TITRE III
DISPOSITIONS
RELATIVES A L'OUTRE-MER
ARTICLE 23 A
(Art. L. 711-4 du code monétaire
et financier)
Gestion par la Banque de France des comptes des
établissements de crédit dans les départements
d'outre-mer
Commentaire : le présent article, adopté par l'Assemblée nationale à l'initiative de notre collègue député Jérôme Chartier, rapporteur, propose de supprimer la mention selon laquelle les comptes ouverts par les établissements de crédit dans huit collectivités d'outre-mer sont tenus par l'Institut d'émission des départements d'outre-mer.

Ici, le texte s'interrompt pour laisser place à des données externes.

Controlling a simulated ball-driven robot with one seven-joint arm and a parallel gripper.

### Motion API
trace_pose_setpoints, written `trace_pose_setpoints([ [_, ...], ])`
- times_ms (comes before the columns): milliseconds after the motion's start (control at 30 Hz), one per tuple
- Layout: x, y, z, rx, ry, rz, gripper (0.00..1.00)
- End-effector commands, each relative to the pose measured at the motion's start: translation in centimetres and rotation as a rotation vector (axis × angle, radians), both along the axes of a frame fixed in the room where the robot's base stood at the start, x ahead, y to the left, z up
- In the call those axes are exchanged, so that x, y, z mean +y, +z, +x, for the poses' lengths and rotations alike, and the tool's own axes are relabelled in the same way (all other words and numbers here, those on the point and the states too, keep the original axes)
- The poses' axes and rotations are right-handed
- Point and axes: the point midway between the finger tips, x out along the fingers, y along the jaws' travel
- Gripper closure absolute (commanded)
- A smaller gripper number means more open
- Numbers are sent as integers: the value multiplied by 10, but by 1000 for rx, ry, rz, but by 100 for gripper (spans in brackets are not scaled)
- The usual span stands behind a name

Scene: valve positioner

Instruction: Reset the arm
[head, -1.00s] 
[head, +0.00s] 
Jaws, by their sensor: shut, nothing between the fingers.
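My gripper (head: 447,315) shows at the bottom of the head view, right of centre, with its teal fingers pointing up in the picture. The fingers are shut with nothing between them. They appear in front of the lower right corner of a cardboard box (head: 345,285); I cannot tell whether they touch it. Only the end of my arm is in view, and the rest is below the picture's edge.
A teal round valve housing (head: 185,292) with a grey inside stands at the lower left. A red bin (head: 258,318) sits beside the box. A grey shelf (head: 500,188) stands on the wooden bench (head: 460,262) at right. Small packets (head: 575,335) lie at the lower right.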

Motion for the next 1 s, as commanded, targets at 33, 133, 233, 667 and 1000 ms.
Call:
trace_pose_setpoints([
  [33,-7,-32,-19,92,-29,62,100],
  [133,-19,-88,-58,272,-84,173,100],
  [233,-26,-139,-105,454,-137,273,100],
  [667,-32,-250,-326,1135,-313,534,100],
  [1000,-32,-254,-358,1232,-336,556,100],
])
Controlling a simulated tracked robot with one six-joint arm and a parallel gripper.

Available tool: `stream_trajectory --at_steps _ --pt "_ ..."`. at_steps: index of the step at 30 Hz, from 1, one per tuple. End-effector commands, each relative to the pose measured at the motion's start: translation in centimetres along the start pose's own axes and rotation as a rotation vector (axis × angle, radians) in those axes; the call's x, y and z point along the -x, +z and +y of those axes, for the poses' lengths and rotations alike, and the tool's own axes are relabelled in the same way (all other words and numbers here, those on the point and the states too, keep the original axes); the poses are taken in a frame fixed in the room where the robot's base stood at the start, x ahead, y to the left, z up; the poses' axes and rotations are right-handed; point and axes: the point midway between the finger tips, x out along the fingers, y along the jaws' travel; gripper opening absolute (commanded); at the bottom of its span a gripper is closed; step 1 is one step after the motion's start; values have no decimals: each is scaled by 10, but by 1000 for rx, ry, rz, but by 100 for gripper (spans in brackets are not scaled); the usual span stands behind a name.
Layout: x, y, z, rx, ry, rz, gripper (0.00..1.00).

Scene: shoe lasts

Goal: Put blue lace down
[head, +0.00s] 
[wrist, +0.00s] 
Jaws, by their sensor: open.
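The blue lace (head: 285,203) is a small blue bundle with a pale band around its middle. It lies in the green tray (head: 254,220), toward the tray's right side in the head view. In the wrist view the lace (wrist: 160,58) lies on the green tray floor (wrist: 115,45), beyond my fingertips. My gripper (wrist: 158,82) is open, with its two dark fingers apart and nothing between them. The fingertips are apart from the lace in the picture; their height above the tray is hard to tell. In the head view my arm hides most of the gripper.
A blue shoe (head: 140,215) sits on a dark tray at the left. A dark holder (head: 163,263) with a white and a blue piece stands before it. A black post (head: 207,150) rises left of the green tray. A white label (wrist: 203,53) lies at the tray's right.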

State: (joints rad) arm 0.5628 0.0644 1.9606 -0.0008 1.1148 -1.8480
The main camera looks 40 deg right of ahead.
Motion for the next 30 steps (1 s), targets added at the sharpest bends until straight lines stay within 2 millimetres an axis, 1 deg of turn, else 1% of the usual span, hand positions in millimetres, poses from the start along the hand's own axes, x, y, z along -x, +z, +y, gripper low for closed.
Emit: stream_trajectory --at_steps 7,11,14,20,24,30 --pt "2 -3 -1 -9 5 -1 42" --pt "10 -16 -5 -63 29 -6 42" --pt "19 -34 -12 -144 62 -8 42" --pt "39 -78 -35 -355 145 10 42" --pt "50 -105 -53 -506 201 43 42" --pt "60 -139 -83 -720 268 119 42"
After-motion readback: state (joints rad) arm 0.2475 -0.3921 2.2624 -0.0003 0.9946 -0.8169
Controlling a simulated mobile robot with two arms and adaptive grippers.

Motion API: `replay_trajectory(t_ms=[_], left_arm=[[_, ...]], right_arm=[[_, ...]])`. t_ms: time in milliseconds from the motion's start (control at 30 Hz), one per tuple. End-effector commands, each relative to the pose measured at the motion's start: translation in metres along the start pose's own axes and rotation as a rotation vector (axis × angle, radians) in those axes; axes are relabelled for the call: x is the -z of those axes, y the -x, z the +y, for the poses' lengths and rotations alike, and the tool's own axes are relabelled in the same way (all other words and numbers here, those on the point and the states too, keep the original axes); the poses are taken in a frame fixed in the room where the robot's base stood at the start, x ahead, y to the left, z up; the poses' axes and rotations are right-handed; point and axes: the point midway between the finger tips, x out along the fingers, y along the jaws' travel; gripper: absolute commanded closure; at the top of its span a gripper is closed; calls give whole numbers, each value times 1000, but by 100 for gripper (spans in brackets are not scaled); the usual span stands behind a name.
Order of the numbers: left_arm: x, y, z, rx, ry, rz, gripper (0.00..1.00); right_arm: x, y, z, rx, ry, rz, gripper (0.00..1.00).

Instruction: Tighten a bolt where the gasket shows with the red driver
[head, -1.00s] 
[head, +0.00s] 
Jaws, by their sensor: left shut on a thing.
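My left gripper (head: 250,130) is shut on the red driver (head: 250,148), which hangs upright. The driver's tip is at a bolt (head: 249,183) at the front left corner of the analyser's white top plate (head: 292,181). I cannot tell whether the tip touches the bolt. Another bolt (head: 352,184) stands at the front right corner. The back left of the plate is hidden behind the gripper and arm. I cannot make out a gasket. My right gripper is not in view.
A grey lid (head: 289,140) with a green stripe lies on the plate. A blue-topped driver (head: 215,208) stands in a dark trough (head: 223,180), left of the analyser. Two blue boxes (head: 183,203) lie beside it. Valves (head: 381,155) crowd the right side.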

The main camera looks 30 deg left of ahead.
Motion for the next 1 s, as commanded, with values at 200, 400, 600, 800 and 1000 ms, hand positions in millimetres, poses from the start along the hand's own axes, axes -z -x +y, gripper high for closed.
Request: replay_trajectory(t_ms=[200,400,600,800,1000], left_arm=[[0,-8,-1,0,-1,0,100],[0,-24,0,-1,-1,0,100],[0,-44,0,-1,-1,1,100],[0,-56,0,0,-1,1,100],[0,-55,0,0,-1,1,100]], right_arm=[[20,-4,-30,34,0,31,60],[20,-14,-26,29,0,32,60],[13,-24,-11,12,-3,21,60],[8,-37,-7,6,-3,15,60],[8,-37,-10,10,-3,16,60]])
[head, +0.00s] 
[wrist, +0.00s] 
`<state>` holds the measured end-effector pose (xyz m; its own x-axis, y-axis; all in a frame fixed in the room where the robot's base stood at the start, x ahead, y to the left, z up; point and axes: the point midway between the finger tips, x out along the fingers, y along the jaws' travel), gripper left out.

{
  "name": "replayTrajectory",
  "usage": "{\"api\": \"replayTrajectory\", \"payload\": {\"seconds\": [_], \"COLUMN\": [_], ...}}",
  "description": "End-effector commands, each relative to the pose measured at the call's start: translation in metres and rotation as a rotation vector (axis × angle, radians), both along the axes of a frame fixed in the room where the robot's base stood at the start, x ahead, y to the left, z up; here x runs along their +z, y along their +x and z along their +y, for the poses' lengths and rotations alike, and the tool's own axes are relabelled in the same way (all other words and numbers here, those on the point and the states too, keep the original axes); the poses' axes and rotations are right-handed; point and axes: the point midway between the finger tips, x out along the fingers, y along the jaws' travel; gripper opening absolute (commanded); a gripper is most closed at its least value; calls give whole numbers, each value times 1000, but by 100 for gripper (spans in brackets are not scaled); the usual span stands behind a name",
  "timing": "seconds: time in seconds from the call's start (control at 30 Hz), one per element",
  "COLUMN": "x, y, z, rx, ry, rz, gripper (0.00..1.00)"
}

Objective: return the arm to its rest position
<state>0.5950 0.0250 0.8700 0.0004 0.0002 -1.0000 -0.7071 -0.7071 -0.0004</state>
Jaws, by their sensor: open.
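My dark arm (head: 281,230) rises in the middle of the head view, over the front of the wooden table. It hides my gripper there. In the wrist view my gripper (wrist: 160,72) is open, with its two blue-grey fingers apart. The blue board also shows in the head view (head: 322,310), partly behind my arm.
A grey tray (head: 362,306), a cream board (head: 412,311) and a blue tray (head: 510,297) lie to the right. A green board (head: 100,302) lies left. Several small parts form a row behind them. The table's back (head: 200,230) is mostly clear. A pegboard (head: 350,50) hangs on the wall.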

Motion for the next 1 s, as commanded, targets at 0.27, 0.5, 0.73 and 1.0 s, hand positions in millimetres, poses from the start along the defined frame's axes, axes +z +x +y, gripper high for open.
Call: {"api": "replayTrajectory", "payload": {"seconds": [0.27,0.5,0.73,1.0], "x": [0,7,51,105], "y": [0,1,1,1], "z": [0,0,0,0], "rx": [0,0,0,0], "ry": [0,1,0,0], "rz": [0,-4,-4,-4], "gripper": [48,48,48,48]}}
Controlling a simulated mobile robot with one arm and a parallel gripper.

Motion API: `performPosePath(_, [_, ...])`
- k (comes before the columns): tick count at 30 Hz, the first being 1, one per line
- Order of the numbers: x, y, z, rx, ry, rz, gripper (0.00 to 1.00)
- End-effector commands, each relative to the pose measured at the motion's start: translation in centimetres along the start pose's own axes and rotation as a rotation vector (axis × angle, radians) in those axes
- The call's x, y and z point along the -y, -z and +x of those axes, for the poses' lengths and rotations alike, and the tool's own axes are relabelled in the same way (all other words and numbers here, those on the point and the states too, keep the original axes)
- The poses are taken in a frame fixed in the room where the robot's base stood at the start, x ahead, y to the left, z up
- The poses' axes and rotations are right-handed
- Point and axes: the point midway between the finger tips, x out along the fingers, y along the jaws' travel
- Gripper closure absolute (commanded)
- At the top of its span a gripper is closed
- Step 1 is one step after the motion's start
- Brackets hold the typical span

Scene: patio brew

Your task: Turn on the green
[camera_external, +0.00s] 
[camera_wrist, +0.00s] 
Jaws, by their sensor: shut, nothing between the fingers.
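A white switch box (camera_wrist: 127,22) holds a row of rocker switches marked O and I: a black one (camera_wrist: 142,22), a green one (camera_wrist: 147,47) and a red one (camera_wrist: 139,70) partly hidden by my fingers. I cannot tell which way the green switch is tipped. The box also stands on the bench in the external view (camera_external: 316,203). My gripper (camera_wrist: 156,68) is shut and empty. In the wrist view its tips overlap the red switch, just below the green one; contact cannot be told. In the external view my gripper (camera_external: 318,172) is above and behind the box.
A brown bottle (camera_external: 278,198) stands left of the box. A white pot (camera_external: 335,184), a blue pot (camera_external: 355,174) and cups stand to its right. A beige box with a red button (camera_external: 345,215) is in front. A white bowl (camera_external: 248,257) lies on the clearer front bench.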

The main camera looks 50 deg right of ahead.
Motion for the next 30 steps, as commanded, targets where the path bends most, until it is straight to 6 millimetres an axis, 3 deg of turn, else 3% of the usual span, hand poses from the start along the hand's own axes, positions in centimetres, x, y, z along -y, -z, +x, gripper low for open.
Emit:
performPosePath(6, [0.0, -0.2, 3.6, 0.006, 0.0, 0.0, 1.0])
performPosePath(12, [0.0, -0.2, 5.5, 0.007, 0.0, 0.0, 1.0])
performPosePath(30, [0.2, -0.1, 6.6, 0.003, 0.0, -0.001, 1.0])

I. L'IEDOM, RELAIS DE LA BANQUE DE FRANCE
L'article L. 711-2 du code monétaire et financier dispose que dans les quatre départements d'outre-mer et à Saint-Barthélemy, à Saint-Martin, à Mayotte et à Saint-Pierre-et-Miquelon, qui ont l'euro pour monnaie, la Banque de France exerce au titre de sa participation au Système européen de banques centrales (SEBC) les missions fondamentales qui lui sont confiées par les articles L. 122-1 et L. 141-1 à L. 141-5 du même code (assurer le cours légal des billets de banque, participer à l'accomplissement des missions du SEBC, veiller au bon fonctionnement et à la sécurité des systèmes de paiement...).
L'exécution de ces missions dans les collectivités territoriales concernées est assurée par l'Institut d'émission des départements d'outre-mer (IEDOM), banque centrale déléguée créée le 7 janvier 1959 et qui a notamment repris les activités d'émission jusque là exercées par la Caisse centrale de la France d'outre-mer.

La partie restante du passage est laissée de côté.